Clearly I tend to the more cynical side here. But I’ve got to emphasise that this is an opinion*. I suspect that the buying surge from Softbank is about being able to mark to market some good profits at the end of their second quarter. A “whale-style” operation, if successful, would enable that. Now that we all know about it I am unsure as to whether it will be possible to maintain the success. After all, the market as a whole always has more money than any one position taker.
The investor view
If you agree with that opinion of mine above then the answer is to be out of such stocks. Or, perhaps, buy a little insurance with some out of the money put options. Just a bit of insurance you understand. I certainly wouldn’t go on to advise going short as a whale thrashing around in a marketplace can cause a lot of damage to such positions.
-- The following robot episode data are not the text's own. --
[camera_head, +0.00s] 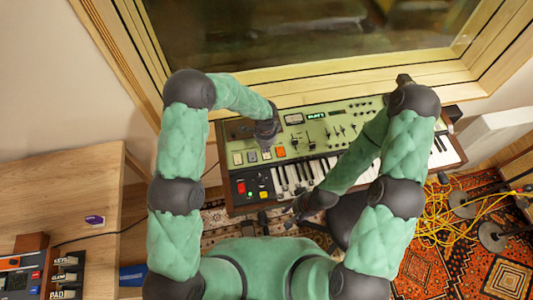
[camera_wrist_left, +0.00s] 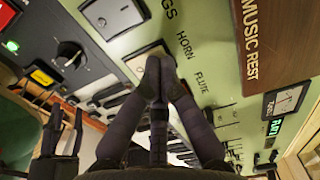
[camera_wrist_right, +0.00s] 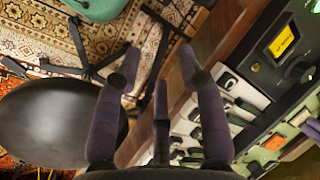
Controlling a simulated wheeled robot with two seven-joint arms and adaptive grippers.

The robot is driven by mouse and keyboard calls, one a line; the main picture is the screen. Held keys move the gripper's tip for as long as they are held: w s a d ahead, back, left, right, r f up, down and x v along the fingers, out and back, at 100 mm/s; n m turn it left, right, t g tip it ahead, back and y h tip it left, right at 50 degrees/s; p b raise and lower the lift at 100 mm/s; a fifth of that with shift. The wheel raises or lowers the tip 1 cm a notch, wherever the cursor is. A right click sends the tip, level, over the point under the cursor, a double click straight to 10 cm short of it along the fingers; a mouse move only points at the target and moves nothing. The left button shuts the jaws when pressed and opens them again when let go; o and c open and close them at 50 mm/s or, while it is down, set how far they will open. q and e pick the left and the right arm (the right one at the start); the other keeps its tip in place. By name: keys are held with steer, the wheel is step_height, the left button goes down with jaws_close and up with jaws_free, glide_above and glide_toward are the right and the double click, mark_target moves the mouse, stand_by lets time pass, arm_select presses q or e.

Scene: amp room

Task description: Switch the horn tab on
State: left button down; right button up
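The horn tab (camera_wrist_left: 136,62) is a pale rocker beside the printed word HORN on the green panel in the left wrist view. My left gripper (camera_wrist_left: 160,62) has its fingertips together over this tab, hiding part of it; I cannot tell whether they touch it or how it is set. In the head view, my left gripper (camera_head: 268,140) is over the tab row at the left of the keyboard organ (camera_head: 345,125). My right gripper (camera_head: 302,208) is in front of the keys; in the right wrist view its fingers (camera_wrist_right: 160,65) are apart and empty.
A wooden music rest (camera_wrist_left: 275,40) rises from the panel. A black round stool (camera_wrist_right: 60,122) is below my right gripper. Yellow cables (camera_head: 440,215) lie on the patterned rug at the right.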

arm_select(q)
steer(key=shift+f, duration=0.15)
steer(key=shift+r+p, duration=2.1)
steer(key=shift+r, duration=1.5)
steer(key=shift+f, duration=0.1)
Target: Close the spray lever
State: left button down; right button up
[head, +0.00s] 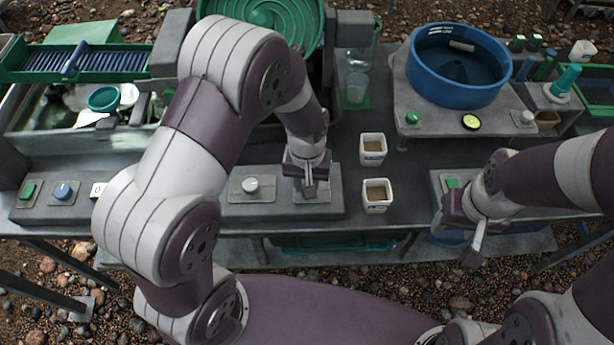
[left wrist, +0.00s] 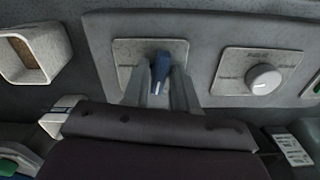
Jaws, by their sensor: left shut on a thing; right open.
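The spray lever shows in the left wrist view as a small blue handle (left wrist: 159,68) on a square grey plate (left wrist: 127,52). My left gripper (left wrist: 161,92) has a finger on each side of the handle and is shut on it. In the head view my left gripper (head: 309,186) reaches down to the console's right end and hides the lever; only part of the plate shows. My right gripper (head: 472,238) is open and empty, in front of the table's right side. Any label by the lever is too small to read.
A white knob (head: 250,185) sits close left of the left gripper on the same console. Two white square cups (head: 373,148) (head: 377,195) stand just right of it. A blue tub (head: 458,65) is at the back right. A green button (head: 453,183) is near the right gripper.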

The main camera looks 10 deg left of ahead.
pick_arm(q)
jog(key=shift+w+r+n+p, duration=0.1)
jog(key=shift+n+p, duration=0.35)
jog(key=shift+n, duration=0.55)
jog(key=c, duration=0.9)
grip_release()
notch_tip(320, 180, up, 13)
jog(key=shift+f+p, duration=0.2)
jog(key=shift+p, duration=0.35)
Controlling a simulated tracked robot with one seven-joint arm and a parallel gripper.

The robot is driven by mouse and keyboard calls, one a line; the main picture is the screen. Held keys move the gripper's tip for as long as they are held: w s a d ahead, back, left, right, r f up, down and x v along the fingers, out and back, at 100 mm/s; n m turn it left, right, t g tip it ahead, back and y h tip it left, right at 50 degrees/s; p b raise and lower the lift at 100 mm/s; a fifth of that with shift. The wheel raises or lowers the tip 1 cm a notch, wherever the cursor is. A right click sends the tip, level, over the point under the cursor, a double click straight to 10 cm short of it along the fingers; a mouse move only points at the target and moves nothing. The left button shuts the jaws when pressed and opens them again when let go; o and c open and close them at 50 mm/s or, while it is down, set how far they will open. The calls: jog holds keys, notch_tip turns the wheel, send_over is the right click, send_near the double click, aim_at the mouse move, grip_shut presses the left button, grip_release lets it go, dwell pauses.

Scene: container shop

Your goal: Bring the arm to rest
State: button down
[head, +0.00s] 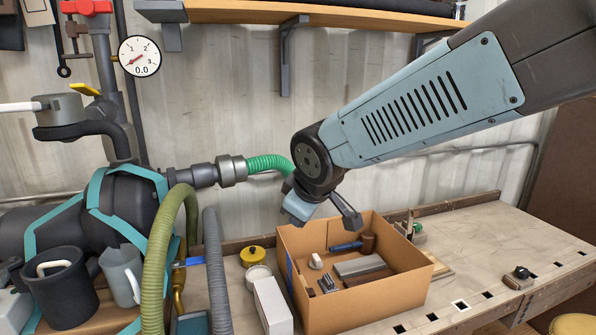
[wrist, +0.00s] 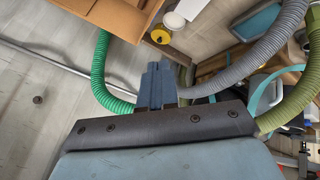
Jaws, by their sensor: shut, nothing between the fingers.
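My arm reaches in from the upper right of the head view, and its blue-grey end hangs above the back left of an open cardboard box (head: 345,310). My gripper shows in the wrist view (wrist: 156,85), with its blue fingers together and nothing between them. In the head view the fingertips are hard to make out. The box holds a mallet (head: 365,243), a grey block (head: 360,266) and several small items. The box also shows at the top of the wrist view (wrist: 105,15).
A green hose (head: 268,163) runs right behind my wrist. Olive (head: 158,255) and grey (head: 216,270) hoses stand left of the box. A yellow-lidded pot (head: 252,255) and a white carton (head: 272,305) are beside it. A wooden shelf (head: 350,15) hangs above. The bench (head: 470,240) is mostly clear at right.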

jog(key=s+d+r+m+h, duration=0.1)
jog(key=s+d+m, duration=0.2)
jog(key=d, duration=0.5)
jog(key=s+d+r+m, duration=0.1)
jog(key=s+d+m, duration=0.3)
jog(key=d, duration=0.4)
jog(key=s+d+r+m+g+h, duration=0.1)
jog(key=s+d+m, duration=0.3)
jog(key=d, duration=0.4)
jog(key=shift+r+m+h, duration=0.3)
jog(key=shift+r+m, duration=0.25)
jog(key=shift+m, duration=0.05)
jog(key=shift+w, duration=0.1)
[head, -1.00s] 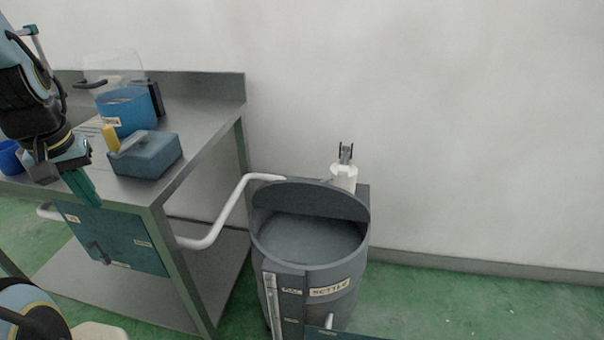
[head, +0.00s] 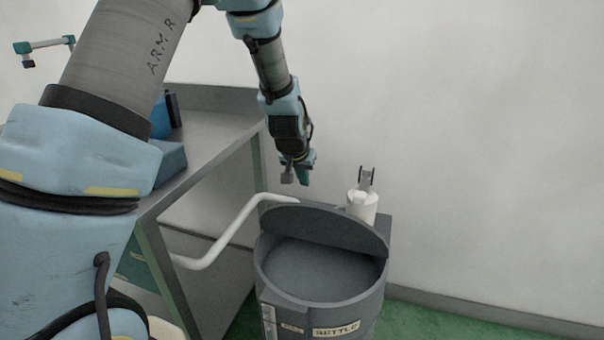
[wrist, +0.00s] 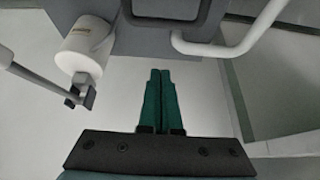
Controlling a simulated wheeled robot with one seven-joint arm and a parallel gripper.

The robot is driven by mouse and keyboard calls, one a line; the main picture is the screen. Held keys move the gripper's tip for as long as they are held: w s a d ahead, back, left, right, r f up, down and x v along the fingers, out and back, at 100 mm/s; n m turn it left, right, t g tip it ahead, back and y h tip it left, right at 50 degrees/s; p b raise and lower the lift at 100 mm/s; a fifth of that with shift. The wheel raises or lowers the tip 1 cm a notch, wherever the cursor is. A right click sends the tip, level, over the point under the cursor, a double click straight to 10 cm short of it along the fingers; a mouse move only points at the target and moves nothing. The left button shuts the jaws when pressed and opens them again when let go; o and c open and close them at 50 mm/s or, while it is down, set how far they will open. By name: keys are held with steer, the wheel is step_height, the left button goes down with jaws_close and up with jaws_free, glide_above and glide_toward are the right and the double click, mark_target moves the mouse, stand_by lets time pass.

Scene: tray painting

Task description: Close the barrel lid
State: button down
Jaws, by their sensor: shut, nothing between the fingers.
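The dark grey barrel (head: 372,300) stands on the floor right of the bench, with a SETTLE label on its front. Its lid (head: 340,230) is raised at the back of the rim, and the grey inside shows in front of it. My gripper (head: 302,180) is above and behind the lid's left part, pointing down, apart from it in the head view. In the wrist view its teal fingers (wrist: 160,100) are together with nothing between them. A dark edge lies beyond the fingertips there; I cannot tell whether it is the lid.
A white pipe (head: 235,225) runs from the bench side to the barrel's back. A white canister (head: 362,205) with a grey fitting stands behind the barrel; it also shows in the wrist view (wrist: 85,45). The metal bench (head: 215,135) is at left. The wall is close behind.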

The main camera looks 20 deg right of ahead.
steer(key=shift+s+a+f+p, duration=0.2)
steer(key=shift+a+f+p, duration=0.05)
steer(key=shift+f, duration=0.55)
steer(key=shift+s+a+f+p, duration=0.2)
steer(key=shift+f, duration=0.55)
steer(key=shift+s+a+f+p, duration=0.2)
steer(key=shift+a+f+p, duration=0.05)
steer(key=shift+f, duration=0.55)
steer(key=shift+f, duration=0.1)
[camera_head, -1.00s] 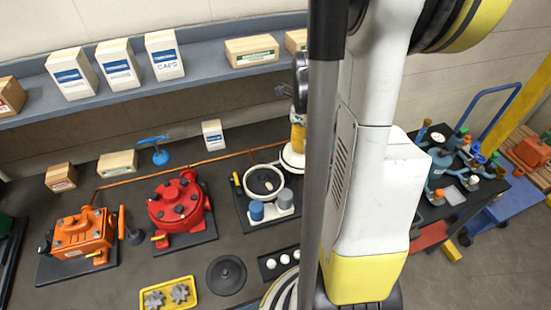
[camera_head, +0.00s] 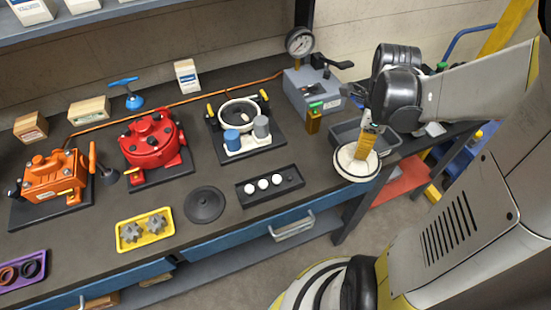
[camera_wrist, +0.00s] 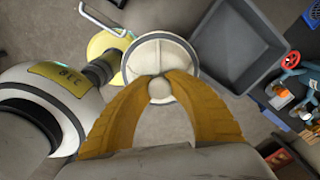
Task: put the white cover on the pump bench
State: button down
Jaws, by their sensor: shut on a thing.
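The white cover (camera_head: 357,165) is a round, shallow white disc with a knob in its middle. My gripper (camera_head: 366,141) is shut on this knob. In the wrist view the yellow fingers (camera_wrist: 160,84) close on the knob, with the ribbed face of the cover (camera_wrist: 160,48) beyond them. In the head view the cover overlaps the front right corner of the dark pump bench (camera_head: 225,172). The wrist view shows floor around it, so it hangs clear of the bench top. Its height is hard to tell.
A grey tray (camera_wrist: 237,42) lies close beside the cover. On the bench are an open white-ringed pump (camera_head: 240,112), a red pump (camera_head: 152,140), an orange pump (camera_head: 54,175), a black disc (camera_head: 205,204), a black ball holder (camera_head: 270,186) and a gauge box (camera_head: 312,90).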

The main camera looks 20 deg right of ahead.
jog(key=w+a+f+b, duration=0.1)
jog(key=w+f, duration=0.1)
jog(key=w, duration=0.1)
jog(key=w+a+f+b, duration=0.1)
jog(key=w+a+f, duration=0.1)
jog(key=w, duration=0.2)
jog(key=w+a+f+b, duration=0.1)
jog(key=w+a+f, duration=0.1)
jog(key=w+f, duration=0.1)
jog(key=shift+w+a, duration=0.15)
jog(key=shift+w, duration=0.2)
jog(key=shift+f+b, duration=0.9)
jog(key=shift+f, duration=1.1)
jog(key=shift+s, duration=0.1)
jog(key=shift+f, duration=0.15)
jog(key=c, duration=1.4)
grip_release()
If you don’t agree, if you think that Son and Softbank are buying simply because they think they’re good stocks to have and to hold well, why not mimic that portfolio allocation?
It really is your choice here. I’ve made clear my opinion.
*Yes, a bit vague, but there are such things as libel laws.
Disclosure: I/we have no positions in any stocks mentioned, and no plans to initiate any positions within the next 72 hours. I wrote this article myself, and it expresses my own opinions. I am not receiving compensation for it (other than from Seeking Alpha). I have no business relationship with any company whose stock is mentioned in this article.